Only the lines from the one containing "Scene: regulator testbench" through the one containing "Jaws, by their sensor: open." are to be copied, exactly and with both ends kept.
BEGIN Entries supplied
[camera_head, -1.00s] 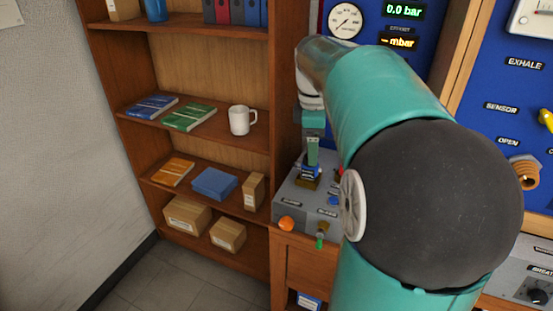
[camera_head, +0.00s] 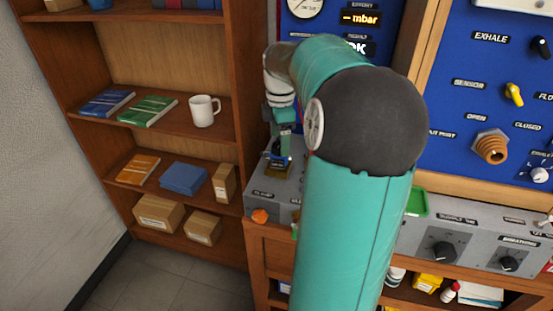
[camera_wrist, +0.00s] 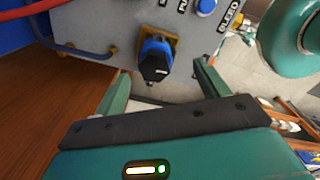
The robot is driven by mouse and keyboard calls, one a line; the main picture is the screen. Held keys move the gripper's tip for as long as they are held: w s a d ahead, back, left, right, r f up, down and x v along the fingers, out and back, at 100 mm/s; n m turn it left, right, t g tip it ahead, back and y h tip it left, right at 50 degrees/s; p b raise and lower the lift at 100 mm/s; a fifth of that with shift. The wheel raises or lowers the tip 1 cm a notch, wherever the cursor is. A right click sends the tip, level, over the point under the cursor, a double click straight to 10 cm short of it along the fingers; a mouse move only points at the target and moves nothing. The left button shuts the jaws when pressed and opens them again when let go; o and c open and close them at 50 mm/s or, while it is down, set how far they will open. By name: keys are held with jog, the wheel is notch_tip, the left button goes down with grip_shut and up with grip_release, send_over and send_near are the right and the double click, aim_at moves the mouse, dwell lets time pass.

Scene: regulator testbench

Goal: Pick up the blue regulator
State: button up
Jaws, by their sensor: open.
END Entries supplied
BEGIN Entries supplied
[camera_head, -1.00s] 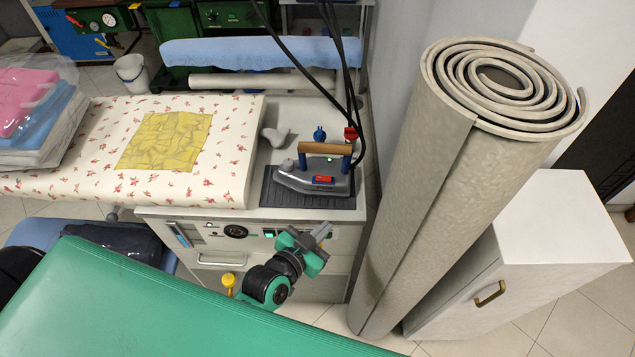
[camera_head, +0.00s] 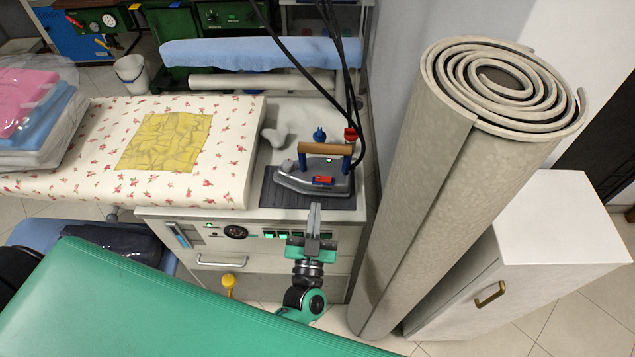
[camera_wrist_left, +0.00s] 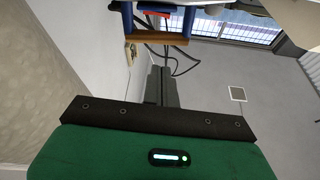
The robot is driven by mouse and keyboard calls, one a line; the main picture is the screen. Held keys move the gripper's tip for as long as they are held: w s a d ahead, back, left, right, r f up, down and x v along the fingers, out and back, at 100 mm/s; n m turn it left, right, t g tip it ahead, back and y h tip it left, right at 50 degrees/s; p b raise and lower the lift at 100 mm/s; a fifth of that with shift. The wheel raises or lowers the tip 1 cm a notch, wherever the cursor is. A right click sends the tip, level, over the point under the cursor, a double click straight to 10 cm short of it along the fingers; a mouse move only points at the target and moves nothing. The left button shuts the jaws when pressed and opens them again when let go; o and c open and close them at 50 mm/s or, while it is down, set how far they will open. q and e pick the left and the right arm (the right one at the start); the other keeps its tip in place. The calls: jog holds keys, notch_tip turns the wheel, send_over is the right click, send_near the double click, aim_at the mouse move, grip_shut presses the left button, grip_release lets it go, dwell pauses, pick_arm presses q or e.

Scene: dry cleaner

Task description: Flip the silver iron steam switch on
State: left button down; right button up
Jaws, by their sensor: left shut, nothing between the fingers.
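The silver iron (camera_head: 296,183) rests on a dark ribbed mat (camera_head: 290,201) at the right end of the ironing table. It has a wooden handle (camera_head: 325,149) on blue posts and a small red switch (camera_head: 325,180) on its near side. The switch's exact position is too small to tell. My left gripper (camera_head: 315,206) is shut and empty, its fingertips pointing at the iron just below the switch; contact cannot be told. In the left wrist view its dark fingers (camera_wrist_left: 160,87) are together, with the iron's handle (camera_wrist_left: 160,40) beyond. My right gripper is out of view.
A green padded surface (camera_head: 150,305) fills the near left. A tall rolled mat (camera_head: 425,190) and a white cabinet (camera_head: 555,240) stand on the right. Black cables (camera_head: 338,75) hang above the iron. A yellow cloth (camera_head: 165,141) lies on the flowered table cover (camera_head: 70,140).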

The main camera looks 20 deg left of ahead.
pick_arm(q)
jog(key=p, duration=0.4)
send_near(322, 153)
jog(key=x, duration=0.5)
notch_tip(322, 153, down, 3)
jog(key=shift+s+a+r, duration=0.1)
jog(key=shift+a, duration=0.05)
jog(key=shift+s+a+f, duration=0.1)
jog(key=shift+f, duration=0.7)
END Entries supplied
**Solution for this task**
Scene: regulator testbench

Goal: Pick up the blue regulator
State: button up
Jaws, by their sensor: open.

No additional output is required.